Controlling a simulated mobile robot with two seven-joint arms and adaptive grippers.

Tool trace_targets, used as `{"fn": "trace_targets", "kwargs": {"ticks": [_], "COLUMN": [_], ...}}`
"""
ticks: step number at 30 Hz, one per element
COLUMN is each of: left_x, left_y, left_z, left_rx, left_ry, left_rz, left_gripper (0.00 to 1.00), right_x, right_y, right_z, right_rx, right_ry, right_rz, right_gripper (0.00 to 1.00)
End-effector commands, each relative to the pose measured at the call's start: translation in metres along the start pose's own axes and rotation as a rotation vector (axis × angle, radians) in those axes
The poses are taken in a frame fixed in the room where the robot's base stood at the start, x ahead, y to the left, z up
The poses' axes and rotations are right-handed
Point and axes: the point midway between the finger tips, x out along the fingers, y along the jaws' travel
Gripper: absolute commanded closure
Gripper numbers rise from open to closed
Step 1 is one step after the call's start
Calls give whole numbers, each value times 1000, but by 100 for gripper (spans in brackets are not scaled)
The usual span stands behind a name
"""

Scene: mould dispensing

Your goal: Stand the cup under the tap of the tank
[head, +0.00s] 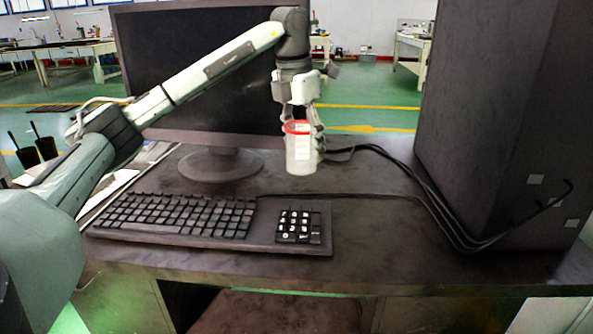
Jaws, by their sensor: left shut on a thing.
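The cup (301,156) is whitish with a red rim and is upright near the middle of the head view. My left gripper (303,134) points down, with its fingers closed around the cup's upper part. The cup appears in front of the desk's rear area; I cannot tell whether its base touches the desktop or hangs just above it. No tank or tap can be made out in this view. My right gripper is not in view.
A dark desk (375,235) carries a black keyboard (180,215), a large monitor (200,70) behind my left arm, and a tall dark box (495,120) at the right. Black cables (440,210) run beside the box. The desktop right of the cup is mostly clear.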

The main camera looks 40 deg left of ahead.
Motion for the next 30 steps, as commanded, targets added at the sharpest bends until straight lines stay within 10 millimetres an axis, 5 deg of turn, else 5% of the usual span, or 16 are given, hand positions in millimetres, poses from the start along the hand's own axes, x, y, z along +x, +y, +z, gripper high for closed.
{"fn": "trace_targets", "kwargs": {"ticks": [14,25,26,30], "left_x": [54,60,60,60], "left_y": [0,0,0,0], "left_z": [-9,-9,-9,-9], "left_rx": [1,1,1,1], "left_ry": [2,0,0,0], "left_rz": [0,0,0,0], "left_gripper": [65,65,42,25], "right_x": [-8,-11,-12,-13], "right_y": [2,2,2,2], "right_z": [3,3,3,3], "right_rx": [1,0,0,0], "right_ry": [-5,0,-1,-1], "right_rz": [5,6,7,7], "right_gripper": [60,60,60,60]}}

*****

STATED EXERCISE: Only lines with the string "COLUMN" belong in your answer; copy each one.

ANSWER IN FULL:
Tool trace_targets, used as `{"fn": "trace_targets", "kwargs": {"ticks": [_], "COLUMN": [_], ...}}`
COLUMN is each of: left_x, left_y, left_z, left_rx, left_ry, left_rz, left_gripper (0.00 to 1.00), right_x, right_y, right_z, right_rx, right_ry, right_rz, right_gripper (0.00 to 1.00)

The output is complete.